(Robot episode records)
* begin *
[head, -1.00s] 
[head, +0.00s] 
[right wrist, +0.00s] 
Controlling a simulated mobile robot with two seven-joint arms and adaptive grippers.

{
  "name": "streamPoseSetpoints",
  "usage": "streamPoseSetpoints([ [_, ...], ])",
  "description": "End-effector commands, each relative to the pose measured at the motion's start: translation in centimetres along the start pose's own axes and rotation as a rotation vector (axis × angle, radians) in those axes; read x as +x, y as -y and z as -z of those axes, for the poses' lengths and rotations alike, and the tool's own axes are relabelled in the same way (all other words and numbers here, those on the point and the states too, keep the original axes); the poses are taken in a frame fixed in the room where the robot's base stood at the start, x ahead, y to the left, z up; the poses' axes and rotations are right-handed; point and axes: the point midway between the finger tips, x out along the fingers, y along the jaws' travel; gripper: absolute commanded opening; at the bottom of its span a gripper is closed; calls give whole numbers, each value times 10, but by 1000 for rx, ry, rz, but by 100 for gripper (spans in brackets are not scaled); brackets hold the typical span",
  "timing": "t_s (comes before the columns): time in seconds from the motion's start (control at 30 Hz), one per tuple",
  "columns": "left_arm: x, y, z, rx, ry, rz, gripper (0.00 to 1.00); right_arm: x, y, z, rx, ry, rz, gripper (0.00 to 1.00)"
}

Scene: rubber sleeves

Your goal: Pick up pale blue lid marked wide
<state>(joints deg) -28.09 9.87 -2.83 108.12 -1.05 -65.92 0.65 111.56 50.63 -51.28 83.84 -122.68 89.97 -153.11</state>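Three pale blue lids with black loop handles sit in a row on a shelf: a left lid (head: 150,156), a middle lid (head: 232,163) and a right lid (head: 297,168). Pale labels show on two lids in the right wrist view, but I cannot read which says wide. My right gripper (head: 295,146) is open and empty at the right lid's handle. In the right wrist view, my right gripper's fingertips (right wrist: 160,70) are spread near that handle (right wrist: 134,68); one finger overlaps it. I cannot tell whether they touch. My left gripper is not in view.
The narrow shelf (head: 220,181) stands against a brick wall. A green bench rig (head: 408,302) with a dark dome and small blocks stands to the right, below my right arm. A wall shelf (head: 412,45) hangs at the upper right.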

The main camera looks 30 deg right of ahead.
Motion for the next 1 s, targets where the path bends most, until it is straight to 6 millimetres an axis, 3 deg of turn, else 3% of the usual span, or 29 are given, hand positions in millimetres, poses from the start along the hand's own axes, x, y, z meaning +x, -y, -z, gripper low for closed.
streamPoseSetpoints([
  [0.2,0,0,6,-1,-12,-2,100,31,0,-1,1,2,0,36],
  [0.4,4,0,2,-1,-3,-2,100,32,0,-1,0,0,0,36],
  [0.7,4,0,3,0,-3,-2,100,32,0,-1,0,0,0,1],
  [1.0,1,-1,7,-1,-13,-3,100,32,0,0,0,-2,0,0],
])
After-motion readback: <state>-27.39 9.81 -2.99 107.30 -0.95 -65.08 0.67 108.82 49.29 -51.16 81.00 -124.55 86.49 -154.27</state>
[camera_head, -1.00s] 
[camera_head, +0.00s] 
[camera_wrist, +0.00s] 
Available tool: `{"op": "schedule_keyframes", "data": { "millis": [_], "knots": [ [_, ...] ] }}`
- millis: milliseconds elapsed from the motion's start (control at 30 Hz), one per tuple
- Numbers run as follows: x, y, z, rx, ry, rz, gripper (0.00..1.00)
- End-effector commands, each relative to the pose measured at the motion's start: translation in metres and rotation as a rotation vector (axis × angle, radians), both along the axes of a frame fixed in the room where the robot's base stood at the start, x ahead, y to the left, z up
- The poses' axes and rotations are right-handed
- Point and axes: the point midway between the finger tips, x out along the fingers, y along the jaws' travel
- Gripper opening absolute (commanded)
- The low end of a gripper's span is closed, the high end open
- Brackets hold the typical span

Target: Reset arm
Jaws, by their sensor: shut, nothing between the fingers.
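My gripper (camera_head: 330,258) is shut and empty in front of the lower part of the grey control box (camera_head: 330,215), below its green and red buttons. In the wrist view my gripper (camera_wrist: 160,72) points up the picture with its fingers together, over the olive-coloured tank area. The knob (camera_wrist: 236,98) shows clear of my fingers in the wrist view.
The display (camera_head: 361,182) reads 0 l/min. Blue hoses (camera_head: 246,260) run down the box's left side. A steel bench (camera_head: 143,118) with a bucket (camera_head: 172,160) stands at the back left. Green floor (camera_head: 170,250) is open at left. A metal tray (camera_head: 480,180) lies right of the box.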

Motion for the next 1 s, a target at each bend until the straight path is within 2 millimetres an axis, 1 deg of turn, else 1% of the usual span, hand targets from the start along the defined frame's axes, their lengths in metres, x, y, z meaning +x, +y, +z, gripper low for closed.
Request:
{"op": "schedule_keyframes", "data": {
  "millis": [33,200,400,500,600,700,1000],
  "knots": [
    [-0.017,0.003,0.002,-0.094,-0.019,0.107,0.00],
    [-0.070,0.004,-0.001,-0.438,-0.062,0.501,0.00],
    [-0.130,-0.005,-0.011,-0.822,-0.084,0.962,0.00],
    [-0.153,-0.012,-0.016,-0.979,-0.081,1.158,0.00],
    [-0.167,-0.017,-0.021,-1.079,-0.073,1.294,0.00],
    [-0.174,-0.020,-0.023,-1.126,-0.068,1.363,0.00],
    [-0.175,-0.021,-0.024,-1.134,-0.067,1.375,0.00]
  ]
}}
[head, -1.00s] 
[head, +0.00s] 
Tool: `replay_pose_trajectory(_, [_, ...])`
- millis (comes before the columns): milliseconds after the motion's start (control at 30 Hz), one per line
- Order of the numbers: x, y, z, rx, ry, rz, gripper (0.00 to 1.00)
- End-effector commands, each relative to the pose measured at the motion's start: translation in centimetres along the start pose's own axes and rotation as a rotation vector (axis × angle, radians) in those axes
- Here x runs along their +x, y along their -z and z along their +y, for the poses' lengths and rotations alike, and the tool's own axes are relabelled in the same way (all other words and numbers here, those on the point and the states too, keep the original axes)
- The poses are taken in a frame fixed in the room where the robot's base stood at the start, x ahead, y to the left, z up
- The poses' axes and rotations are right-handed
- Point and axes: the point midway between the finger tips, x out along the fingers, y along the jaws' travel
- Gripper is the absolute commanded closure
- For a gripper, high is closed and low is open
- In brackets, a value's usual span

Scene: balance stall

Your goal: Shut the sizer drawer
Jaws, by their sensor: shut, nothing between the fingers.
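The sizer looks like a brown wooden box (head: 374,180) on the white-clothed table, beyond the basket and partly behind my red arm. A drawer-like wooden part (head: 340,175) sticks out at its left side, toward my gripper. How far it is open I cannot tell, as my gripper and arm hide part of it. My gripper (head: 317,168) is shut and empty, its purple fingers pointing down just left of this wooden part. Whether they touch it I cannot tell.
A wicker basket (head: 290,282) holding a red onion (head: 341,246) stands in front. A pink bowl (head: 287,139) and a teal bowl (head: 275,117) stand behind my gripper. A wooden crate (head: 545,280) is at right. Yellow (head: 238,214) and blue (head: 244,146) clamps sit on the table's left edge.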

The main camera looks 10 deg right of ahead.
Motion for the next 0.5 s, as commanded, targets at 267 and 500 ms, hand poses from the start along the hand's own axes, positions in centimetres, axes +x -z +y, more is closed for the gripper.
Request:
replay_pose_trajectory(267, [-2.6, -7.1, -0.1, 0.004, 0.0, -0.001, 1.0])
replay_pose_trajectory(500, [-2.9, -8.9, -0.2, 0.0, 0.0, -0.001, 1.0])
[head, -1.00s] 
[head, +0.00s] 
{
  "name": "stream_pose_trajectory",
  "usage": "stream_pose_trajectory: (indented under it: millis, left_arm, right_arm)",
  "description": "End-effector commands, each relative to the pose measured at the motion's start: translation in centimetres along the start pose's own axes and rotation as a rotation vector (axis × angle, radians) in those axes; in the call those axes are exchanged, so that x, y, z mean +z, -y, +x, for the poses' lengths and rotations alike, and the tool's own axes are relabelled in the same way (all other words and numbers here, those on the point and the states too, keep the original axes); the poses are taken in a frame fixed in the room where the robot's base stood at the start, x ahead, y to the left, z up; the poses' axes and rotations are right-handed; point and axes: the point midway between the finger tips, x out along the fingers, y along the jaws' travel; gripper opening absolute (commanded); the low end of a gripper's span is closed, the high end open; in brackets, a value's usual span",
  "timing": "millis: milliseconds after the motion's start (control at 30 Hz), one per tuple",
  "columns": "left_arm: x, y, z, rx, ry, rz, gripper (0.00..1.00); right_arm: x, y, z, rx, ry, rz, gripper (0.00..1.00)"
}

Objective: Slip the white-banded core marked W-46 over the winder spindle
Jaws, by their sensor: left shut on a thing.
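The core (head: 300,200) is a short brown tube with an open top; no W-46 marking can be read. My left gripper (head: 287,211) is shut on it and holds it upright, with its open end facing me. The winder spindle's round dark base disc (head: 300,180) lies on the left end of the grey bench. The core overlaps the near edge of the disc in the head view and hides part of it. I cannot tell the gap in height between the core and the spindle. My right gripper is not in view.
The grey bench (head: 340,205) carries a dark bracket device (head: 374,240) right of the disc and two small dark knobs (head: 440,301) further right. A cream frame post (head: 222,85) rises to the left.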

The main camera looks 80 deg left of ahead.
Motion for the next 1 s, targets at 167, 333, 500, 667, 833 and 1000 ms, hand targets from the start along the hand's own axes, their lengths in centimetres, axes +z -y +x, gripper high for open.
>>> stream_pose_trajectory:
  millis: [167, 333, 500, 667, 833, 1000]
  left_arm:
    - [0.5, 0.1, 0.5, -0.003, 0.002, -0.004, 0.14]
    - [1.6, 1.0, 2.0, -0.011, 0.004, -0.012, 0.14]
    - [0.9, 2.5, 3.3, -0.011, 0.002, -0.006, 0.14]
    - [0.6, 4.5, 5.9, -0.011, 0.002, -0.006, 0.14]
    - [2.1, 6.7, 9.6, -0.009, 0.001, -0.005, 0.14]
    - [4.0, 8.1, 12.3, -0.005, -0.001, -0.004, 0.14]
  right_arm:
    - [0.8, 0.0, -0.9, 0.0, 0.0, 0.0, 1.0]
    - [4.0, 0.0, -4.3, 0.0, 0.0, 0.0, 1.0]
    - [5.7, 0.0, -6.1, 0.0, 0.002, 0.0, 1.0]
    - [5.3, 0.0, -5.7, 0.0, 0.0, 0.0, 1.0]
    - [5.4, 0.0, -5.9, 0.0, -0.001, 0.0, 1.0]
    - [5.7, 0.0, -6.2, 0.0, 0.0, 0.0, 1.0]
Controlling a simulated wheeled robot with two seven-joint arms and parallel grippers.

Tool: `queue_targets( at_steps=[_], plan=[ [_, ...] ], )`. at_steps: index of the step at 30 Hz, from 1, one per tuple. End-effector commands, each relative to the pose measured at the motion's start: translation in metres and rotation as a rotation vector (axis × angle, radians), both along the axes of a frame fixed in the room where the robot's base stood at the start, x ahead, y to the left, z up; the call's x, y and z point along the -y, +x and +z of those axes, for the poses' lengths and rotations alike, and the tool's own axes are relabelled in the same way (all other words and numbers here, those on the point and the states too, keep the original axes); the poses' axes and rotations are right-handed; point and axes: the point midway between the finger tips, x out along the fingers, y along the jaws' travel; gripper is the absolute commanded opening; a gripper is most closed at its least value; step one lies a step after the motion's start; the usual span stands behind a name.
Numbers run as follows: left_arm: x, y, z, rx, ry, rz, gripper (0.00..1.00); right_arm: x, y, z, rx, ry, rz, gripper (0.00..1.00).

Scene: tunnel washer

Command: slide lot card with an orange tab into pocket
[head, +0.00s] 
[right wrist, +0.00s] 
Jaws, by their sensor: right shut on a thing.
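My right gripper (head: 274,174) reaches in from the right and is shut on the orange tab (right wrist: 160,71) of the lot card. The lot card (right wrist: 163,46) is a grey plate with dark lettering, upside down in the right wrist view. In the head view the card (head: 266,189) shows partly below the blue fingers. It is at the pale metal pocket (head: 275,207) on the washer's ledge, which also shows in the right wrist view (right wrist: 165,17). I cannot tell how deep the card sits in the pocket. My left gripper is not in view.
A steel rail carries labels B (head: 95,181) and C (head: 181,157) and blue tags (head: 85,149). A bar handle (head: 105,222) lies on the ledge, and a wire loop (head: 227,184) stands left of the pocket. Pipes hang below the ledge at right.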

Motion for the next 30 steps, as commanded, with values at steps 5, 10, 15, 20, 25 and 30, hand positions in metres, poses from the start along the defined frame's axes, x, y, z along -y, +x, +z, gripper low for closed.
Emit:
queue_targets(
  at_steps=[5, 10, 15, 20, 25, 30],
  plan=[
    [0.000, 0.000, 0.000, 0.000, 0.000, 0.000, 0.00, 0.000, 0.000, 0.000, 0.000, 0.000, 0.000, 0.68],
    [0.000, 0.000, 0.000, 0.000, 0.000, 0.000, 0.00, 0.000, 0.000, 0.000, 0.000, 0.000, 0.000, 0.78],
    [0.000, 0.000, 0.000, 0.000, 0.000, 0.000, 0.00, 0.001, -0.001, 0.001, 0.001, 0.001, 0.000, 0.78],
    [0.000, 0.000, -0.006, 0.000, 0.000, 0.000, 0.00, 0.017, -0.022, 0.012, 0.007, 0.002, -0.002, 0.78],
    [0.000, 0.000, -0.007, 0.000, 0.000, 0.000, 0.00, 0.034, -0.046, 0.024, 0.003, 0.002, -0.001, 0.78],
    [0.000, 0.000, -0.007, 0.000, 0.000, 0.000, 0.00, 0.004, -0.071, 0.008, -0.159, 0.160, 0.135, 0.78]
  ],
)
* end *
## GOAL
Reproduce exactly, and only, the lines from the one that contains "- millis: milliseconds" down to the one that contains "Motion for the next 1 s, a", both ends included.

## OUTPUT
- millis: milliseconds elapsed from the motion's start (control at 30 Hz), one per tuple
- Numbers run as follows: x, y, z, rx, ry, rz, gripper (0.00..1.00)
- End-effector commands, each relative to the pose measured at the motion's start: translation in metres and rotation as a rotation vector (axis × angle, radians), both along the axes of a frame fixed in the room where the robot's base stood at the start, x ahead, y to the left, z up
- The poses' axes and rotations are right-handed
- Point and axes: the point midway between the finger tips, x out along the fingers, y along the jaws' travel
- Gripper opening absolute (commanded)
- The low end of a gripper's span is closed, the high end open
- Brackets hold the typical span

Target: Reset arm
Jaws, by their sensor: shut, nothing between the fingers.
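My gripper (camera_head: 330,258) is shut and empty in front of the lower part of the grey control box (camera_head: 330,215), below its green and red buttons. In the wrist view my gripper (camera_wrist: 160,72) points up the picture with its fingers together, over the olive-coloured tank area. The knob (camera_wrist: 236,98) shows clear of my fingers in the wrist view.
The display (camera_head: 361,182) reads 0 l/min. Blue hoses (camera_head: 246,260) run down the box's left side. A steel bench (camera_head: 143,118) with a bucket (camera_head: 172,160) stands at the back left. Green floor (camera_head: 170,250) is open at left. A metal tray (camera_head: 480,180) lies right of the box.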

Motion for the next 1 s, a target at each bend until the straight path is within 2 millimetres an axis, 1 deg of turn, else 1% of the usual span, hand targets from the start along the defined frame's axes, their lengths in metres, x, y, z meaning +x, +y, +z, gripper low for closed.

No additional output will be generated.